London / Düsseldorf, Juni 2011
EJDM: Für Abschaffung der Terrorismuslisten der UN und EU
Vor über 10 Jahren wurden Terrorlisten zunächst vom Sicherheitsrat der Vereinten Nationen, später von der Europäischen Union und daneben von einzelnen Staaten eingeführt, mit dem erklärten Ziel gegen die Finanzierung des Terrorismus zu kämpfen. Inzwischen wurde vom EU-Anti-Terrorismus Koordinator Gilles De Kerchove Ende 2010 eingestanden, dass eher politische Gründe für die Listung auschlaggebend sind (z.B. die politischen Beziehungen zu Ländern wie Israel, Kolumbien, Philippinen, Türkei) und nicht das Einfrieren von Konten oder anderer finanzieller Ressourcen zur Finanzierung des Terrorismus.
Auf den Listen finden sich mehr fast 400 teils verurteilte, größtenteils der Unterstützung des Terrorismus verdächtigte Personen und über 90 Organisationen. Die Sanktionen umfassen u.a. die Einfrierung von Konten, die Beschlagnahme von Vermögen und die Aberkennung des Rechts der Einreise in ein Land.

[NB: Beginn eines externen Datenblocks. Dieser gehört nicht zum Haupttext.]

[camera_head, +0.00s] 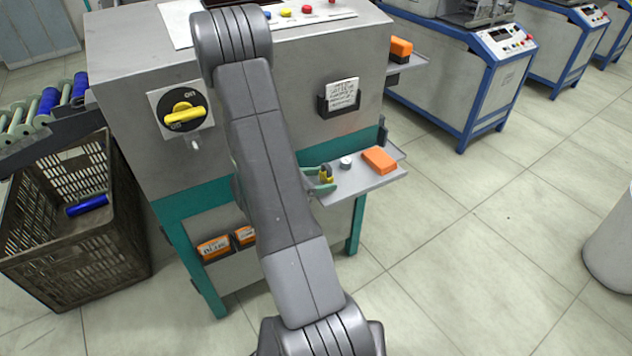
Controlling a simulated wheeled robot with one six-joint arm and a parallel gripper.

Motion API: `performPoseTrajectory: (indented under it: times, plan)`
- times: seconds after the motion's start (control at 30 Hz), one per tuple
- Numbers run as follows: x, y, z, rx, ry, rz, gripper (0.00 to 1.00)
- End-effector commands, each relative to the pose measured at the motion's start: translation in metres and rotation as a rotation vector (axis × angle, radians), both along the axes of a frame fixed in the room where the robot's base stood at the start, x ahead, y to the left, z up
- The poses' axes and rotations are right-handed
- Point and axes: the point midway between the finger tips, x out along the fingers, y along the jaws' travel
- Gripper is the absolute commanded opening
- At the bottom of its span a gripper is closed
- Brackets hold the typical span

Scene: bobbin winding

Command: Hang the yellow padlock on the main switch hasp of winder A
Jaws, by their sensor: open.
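My gripper (321,179) shows only as green fingertips beside my arm. They are open, with the padlock at their tips; contact cannot be told. The main switch (185,112), a yellow knob on a black disc, is on the machine's front at left. A small pale hasp (196,144) sticks out just below its plate. My arm hides the front between switch and shelf. No label naming winder A is readable.
An orange box (380,160) and a small white cylinder (346,162) are on the same shelf, right of the padlock. A card holder (340,98) is above. A brown crate (70,225) stands at left.

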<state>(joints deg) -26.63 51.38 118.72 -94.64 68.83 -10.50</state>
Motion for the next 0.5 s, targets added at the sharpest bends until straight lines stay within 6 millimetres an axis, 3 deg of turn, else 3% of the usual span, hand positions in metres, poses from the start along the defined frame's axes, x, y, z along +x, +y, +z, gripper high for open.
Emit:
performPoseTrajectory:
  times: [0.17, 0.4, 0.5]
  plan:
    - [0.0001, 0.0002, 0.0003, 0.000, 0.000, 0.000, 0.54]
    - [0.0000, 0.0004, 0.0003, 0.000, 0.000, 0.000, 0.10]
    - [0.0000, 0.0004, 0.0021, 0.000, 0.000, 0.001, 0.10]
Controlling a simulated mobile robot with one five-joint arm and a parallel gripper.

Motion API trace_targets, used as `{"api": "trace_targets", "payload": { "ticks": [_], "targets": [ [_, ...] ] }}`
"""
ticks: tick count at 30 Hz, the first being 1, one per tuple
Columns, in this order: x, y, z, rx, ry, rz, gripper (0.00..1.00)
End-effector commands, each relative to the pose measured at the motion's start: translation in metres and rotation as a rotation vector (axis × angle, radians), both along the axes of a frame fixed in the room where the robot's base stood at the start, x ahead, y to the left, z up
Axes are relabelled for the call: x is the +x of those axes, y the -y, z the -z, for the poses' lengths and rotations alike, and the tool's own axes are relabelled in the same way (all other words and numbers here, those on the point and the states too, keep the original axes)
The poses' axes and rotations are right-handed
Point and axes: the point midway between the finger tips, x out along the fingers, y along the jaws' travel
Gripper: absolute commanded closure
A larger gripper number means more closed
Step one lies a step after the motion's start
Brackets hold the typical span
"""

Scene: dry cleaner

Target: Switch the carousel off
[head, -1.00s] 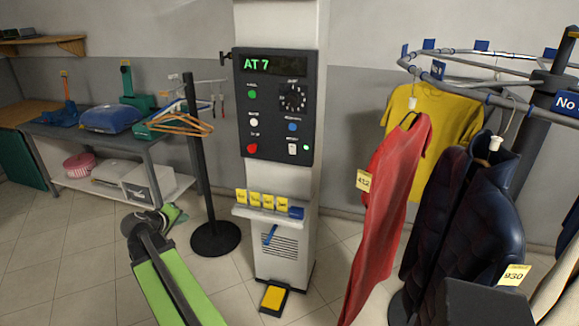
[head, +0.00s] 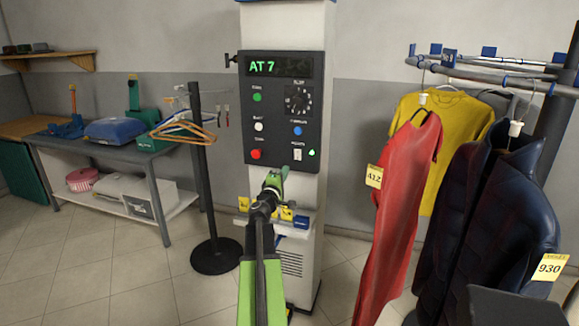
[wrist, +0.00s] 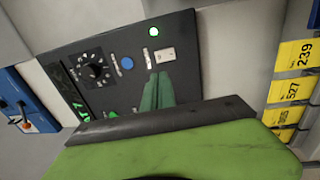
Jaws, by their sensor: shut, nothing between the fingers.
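The carousel's black control panel (head: 283,110) is on a white column, and its display reads "AT 7". It carries a green button (head: 257,97), a white button (head: 258,126), a red button (head: 256,154), a dial (head: 297,100), a blue button (head: 298,131) and a pale rocker switch (head: 297,155). A small green lamp (head: 312,153) is lit beside the switch. My gripper (head: 276,176) is shut and empty, just below the panel's lower edge. In the wrist view, the switch (wrist: 166,54) and lit lamp (wrist: 153,31) lie beyond my fingers (wrist: 157,92); the red button is hidden.
Yellow tags (head: 287,213) sit on a ledge under the panel. A red garment (head: 397,205), a yellow shirt (head: 438,118) and dark puffer jackets (head: 490,220) hang at the right. A black post (head: 207,180) and a grey table (head: 150,165) stand at the left.

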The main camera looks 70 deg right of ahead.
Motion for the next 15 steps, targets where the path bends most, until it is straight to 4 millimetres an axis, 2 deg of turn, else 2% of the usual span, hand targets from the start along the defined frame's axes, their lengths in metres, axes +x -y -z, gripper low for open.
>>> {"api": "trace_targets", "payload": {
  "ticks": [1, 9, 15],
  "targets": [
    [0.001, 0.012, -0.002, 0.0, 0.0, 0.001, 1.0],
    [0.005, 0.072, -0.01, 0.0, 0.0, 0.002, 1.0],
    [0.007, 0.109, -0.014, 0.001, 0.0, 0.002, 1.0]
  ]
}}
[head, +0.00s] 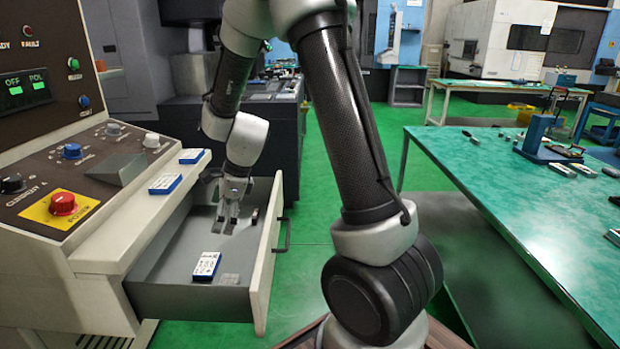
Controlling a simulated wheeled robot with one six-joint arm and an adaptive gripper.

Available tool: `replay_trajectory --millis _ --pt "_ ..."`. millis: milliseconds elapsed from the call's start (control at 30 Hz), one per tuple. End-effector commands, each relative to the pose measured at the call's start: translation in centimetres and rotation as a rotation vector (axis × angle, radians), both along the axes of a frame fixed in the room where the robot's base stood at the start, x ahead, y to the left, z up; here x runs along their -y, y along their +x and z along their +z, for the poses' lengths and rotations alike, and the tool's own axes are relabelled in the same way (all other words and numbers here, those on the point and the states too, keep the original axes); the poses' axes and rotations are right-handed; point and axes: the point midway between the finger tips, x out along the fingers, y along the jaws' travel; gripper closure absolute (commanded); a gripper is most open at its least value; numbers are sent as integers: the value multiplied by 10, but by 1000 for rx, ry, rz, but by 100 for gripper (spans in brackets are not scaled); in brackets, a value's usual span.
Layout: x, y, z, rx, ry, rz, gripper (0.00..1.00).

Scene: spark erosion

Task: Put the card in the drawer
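The drawer (262,262) is pulled out from the front of the control console, with a black handle on its front. A small white box-like card with a blue edge (206,266) lies flat on the drawer floor near its front left. Two similar blue-and-white pieces lie on the console ledge, one nearer (165,184) and one farther (191,156). My gripper (228,220) points down inside the far part of the drawer, apart from the card in it. Its two fingers stand a little apart with nothing visible between them.
A small grey piece (229,279) and a dark piece (254,215) also lie in the drawer. The console (90,185) has knobs and a red button. A green-topped table (500,200) with tools stands at the right.

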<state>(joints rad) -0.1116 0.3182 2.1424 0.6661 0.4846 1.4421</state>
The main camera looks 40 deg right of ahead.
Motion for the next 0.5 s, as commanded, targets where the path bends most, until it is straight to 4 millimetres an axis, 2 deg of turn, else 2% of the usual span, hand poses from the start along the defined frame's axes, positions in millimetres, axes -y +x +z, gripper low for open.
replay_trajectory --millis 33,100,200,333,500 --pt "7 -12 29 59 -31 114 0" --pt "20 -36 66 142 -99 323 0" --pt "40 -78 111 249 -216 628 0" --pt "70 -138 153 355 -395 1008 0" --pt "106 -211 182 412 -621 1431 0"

Die gelisteten Personen und Organisationen erfuhren in der Vergangenheit davon in der Regel erst im Zusammenhang mit gegen sie verhängten Sanktionen.
Eine der ersten Terrorlisten war die mit im Ergebnis der Resolution 1267 vom „Komitee des UN Sicherheitsrats“ – beschlossene „Al-Qaeda, Taliban Liste“, die bis heute laufend aktualisiert wird und unter anderem auch von der EU umgesetzt wurden. Seit Juni 2011 wird die Liste in zwei getrennten Listen fortgeführt.
Nach den Anschlägen des 11.9.2001 forderte der UN Sicherheitsrat zuerst mit der Resolution 1373 alle Staaten auf, die vom UN Sicherheitsrat beschlossenen Maßnahmen zur Bekämpfung des Terrorismus umzusetzen und die notwendigen Informationen für die laufende Aktualisierung der UN Terrorliste zu liefern. Die EU nahm das zum Anlass, eine eigene Sanktionsverordnung mit regelmäßig aktualisierten Terrorismuslisten aufzustellen. Auf diesen wurden unter anderem baskische Personen und Organisationen, die kolumbianische FARC, die Hamas, die philippinische NPLA, die Tamil Tigers, die kurdische PKK und angebliche Nachfolgeorganisationen, die iranischen Volksmujaheddin (PMOI), und aufgelisted.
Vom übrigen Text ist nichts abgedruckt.